John Donne, from a sermon preached on 29th February, 1628.

And those that sleep in Jesus Christ (saith the Apostle) will God bring with him; not only fetch them out of the dust when he comes, but bring them with him, that is, declare that they have been in his hands ever since they departed out of this world. They shall awake as Jacob did, and say as Jacob said, Surely the Lord is in this place, and this is no other but the house of God, and the gate of heaven. And into that gate they shall enter, and in that house they shall dwell, where there shall be no Cloud nor Sun, no darkness nor dazzling, but one equal light; no noise nor silence, but one equal music; no fears nor hopes, but one equal possession; no foes nor friends, but one equal communion and identity; no ends nor beginnings, but one equal eternity.

II

Thomas Traherne, Centuries of Meditations, I.31.
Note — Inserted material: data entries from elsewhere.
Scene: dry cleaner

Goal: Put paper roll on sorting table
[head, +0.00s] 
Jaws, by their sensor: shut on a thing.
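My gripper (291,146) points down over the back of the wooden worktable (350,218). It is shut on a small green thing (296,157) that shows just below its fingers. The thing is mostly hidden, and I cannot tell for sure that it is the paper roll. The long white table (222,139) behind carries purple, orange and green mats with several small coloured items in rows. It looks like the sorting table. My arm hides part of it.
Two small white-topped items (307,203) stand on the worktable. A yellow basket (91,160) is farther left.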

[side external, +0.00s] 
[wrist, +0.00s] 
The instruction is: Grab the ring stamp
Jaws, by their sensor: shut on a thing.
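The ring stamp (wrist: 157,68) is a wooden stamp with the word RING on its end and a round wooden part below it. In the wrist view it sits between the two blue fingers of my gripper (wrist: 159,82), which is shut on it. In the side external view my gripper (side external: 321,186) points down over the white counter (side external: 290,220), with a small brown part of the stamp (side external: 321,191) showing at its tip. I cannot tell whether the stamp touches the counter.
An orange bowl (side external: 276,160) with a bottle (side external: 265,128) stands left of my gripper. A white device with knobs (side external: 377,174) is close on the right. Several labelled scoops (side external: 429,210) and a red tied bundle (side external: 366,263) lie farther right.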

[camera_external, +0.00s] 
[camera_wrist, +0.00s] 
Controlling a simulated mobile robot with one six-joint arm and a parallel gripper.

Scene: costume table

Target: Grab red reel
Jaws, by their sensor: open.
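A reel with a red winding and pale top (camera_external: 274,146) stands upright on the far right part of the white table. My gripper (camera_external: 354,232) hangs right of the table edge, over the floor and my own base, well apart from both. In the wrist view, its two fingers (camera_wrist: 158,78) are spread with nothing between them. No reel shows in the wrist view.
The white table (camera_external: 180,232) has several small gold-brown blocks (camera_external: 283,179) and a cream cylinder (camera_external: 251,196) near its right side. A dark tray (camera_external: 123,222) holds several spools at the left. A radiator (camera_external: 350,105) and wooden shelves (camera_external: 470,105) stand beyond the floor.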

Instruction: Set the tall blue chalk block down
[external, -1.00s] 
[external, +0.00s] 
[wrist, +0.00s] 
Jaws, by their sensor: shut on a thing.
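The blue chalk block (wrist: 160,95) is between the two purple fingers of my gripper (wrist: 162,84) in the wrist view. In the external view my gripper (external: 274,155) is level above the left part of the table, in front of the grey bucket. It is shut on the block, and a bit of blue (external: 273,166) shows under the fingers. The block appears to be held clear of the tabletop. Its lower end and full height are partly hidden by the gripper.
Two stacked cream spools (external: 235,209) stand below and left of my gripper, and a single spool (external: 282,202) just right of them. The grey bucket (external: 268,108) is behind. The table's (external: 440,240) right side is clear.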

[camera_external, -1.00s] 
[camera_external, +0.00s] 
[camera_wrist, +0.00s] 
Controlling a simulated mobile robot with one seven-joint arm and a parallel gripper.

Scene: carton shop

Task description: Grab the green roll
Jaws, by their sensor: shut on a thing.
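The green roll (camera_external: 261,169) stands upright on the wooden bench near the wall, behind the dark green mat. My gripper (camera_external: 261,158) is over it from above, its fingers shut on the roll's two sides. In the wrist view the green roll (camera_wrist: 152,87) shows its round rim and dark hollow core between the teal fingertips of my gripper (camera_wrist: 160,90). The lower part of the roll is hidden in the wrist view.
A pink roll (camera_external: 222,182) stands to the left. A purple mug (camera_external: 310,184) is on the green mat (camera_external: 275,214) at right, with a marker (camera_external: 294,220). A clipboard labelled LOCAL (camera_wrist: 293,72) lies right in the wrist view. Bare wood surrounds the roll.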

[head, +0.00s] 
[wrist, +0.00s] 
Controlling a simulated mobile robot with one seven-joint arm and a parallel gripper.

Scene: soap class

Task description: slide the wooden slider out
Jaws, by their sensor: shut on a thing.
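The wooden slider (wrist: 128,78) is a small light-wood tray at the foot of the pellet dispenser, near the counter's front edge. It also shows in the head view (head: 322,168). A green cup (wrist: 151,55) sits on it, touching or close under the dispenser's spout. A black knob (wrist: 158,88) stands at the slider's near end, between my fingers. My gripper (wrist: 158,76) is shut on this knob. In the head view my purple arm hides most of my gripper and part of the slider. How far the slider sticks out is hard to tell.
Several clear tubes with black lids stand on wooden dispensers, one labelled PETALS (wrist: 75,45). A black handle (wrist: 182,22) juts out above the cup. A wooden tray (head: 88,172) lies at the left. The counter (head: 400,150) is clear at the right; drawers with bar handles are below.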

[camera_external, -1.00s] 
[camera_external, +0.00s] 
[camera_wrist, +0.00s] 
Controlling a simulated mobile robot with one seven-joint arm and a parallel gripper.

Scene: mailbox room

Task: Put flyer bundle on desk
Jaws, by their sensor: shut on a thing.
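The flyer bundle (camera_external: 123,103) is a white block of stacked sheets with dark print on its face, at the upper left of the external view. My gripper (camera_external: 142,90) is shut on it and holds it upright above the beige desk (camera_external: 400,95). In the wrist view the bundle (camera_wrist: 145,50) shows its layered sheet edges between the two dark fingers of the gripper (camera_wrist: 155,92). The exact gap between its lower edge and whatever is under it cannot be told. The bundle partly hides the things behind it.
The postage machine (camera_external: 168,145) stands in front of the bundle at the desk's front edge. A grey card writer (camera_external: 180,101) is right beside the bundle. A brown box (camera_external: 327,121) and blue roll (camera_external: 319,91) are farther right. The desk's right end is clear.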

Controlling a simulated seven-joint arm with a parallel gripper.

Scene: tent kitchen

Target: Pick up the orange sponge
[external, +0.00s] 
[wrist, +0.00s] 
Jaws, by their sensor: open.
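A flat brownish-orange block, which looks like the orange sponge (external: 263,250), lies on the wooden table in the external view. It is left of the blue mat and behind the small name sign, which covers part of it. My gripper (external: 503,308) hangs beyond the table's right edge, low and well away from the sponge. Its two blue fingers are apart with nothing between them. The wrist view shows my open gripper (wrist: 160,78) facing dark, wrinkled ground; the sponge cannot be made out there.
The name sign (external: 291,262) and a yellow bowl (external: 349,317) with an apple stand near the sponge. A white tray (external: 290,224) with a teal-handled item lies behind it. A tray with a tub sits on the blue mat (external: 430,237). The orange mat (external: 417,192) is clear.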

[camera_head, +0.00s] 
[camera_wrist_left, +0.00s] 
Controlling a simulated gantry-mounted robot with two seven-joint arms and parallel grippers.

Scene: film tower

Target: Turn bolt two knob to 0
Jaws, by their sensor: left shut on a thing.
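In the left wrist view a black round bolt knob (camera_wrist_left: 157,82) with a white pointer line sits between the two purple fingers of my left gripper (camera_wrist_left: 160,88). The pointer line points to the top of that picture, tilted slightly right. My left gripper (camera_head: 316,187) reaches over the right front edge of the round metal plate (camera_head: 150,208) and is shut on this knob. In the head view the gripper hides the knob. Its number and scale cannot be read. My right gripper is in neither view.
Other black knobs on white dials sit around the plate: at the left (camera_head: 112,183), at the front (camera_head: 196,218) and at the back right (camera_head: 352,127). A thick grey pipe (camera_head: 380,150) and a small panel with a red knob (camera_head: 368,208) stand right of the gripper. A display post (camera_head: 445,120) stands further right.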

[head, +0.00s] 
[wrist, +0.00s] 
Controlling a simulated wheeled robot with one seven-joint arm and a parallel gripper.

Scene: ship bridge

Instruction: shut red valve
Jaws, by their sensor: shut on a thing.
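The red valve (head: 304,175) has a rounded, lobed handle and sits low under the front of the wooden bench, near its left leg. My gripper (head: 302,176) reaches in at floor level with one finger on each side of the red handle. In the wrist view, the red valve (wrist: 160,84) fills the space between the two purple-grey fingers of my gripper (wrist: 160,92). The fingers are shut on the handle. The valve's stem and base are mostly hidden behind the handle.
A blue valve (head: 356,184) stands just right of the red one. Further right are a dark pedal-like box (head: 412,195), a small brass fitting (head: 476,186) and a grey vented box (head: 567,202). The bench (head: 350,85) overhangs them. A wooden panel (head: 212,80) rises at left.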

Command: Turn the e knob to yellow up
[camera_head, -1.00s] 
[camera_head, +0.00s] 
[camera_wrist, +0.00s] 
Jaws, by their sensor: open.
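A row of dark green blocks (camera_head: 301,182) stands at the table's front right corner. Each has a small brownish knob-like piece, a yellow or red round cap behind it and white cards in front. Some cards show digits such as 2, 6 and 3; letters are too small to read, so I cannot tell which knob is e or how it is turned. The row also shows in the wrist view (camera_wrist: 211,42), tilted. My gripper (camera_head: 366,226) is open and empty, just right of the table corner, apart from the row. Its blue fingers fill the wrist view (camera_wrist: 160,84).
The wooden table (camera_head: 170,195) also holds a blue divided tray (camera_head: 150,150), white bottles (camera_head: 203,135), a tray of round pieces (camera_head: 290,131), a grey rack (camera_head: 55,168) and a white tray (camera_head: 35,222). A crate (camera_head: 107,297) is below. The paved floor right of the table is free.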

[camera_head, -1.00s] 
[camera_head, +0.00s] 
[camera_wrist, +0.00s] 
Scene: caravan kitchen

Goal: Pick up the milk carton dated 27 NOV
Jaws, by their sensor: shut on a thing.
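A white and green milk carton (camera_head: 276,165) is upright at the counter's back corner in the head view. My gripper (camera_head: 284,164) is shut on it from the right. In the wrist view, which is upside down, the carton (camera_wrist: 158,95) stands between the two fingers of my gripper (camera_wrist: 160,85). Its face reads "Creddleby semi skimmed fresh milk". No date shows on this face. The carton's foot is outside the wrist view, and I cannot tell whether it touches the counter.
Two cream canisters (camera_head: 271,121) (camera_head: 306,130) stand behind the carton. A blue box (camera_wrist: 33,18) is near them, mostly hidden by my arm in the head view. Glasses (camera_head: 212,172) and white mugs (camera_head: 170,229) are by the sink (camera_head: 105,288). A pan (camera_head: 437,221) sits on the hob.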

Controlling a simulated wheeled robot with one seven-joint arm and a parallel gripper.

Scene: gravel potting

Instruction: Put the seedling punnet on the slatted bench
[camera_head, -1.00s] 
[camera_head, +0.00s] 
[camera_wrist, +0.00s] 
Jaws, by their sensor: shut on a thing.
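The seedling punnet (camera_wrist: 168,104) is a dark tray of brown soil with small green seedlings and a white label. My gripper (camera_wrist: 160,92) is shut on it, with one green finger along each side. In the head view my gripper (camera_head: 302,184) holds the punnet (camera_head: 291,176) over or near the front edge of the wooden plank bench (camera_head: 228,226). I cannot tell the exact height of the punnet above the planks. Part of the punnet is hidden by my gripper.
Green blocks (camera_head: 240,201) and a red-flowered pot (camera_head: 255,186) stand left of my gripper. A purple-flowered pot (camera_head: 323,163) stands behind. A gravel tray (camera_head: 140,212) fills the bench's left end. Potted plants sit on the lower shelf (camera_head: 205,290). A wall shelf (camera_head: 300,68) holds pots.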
You never enjoy the world aright, till you so love the beauty of enjoying it, that you are covetous and earnest to persuade others to enjoy it. And so perfectly hate the abominable corruption of men in despising it, that you had rather suffer the flames of Hell than willingly be guilty of their error. There is so much blindness and ingratitude and damned folly in it. The world is a mirror of infinite beauty, yet no man sees it. It is a Temple of Majesty, yet no man regards it. It is a region of Light and Peace, did not men disquiet it. It is the Paradise of God. It is more to man since he is fallen than it was before. It is the place of Angels and the Gate of Heaven. When Jacob waked out of his dream, he said "God is here, and I wist it not. How dreadful is this place! This is none other than the House of God, and the Gate of Heaven."

III

Wilfrid Scawen Blunt, My Diaries; Being a Personal Narrative of Events, 1888-1914 (New York, 1932), p. 229, describing a visit from William Morris in May 1896.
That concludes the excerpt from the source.